From f9fee40ad2827158337e22a00221fa3a1ffb5a90 Mon Sep 17 00:00:00 2001
From: Justus Magin <keewis@posteo.de>
Date: Wed, 23 Oct 2024 23:33:28 +0200
Subject: [PATCH 11/22] same for `open_groups`

---
 xarray/backends/api.py | 143 +++++++++++++++++++++++++++++++++++++++--
 1 file changed, 136 insertions(+), 7 deletions(-)

diff --git a/xarray/backends/api.py b/xarray/backends/api.py
index 3a045ac9451..96064b2fafe 100644
--- a/xarray/backends/api.py
+++ b/xarray/backends/api.py
@@ -1136,6 +1136,7 @@ def open_groups(
 ) -> dict[str, Dataset]:
     """
     Open and decode a file or file-like object, creating a dictionary containing one xarray Dataset for each group in the file.
+
     Useful for an HDF file ("netcdf4" or "h5netcdf") containing many groups that are not alignable with their parents
     and cannot be opened directly with ``open_datatree``. It is encouraged to use this function to inspect your data,
     then make the necessary changes to make the structure coercible to a `DataTree` object before calling `DataTree.from_dict()` and proceeding with your analysis.
@@ -1144,19 +1145,147 @@ def open_groups(
     ----------
     filename_or_obj : str, Path, file-like, or DataStore
         Strings and Path objects are interpreted as a path to a netCDF file.
-    engine : str, optional
-        Xarray backend engine to use.

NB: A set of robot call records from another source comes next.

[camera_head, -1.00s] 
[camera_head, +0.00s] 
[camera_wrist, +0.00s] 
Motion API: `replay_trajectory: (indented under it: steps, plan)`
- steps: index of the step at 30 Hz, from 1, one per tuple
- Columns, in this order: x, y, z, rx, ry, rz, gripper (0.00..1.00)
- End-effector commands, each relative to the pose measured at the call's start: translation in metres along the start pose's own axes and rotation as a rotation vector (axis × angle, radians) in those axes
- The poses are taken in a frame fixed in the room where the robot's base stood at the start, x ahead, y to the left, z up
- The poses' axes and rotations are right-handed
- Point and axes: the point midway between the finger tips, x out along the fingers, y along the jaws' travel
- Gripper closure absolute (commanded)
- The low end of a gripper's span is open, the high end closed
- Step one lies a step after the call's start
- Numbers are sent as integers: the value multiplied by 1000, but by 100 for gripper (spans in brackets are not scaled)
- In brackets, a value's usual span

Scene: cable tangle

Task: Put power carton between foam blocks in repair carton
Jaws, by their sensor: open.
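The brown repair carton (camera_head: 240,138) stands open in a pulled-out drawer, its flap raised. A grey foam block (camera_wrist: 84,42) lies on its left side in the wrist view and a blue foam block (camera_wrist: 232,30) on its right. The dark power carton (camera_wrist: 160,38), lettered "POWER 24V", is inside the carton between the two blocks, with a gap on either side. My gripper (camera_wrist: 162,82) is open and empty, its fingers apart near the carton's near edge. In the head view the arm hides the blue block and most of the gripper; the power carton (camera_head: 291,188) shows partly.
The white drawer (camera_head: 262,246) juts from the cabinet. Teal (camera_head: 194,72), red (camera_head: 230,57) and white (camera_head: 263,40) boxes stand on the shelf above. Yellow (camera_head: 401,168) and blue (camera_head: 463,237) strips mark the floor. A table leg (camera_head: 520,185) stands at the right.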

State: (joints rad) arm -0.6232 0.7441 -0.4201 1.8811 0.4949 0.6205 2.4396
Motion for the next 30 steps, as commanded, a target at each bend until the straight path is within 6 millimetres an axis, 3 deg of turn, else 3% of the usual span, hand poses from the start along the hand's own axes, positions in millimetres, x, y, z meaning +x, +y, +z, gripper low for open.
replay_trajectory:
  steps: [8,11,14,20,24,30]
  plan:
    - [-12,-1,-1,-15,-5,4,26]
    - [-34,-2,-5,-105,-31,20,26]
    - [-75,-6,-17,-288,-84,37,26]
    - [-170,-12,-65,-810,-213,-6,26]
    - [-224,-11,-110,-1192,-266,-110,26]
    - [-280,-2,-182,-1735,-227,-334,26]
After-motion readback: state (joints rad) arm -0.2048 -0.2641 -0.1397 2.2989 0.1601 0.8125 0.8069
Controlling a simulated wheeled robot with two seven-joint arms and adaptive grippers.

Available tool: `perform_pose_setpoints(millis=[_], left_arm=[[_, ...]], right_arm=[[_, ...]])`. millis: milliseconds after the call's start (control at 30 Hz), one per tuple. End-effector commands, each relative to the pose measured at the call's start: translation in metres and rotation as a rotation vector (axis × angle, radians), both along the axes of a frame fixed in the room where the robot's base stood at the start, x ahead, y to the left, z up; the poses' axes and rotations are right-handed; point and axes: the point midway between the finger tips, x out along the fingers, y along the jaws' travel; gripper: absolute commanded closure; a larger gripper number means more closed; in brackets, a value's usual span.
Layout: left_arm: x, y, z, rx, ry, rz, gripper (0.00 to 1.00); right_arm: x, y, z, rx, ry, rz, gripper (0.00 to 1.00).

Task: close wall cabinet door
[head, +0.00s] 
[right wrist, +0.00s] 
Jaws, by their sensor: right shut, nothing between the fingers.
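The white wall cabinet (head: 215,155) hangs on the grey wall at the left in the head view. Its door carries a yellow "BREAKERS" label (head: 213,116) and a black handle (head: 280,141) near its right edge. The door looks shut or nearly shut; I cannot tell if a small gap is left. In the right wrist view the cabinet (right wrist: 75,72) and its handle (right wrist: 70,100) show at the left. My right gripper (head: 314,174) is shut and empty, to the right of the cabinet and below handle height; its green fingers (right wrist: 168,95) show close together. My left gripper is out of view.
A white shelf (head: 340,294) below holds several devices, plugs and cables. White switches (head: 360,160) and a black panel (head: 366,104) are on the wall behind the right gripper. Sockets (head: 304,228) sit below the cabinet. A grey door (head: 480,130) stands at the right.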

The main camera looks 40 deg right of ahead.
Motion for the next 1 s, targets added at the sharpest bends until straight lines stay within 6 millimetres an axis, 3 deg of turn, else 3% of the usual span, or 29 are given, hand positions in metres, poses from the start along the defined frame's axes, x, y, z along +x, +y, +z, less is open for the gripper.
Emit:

Valid options include `{"netcdf4", "h5netcdf"}`.
-    **kwargs : dict
-        Additional keyword arguments passed to :py:func:`~xarray.open_dataset` for each group.
+    Parameters
+    ----------
+    filename_or_obj : str, Path, file-like, or DataStore
+        Strings and Path objects are interpreted as a path to a netCDF file or Zarr store.
+    engine : {"netcdf4", "h5netcdf", "zarr", None}, \
+             installed backend or xarray.backends.BackendEntrypoint, optional
+        Engine to use when reading files. If not provided, the default engine
+        is chosen based on available dependencies, with a preference for
+        "netcdf4". A custom backend class (a subclass of ``BackendEntrypoint``)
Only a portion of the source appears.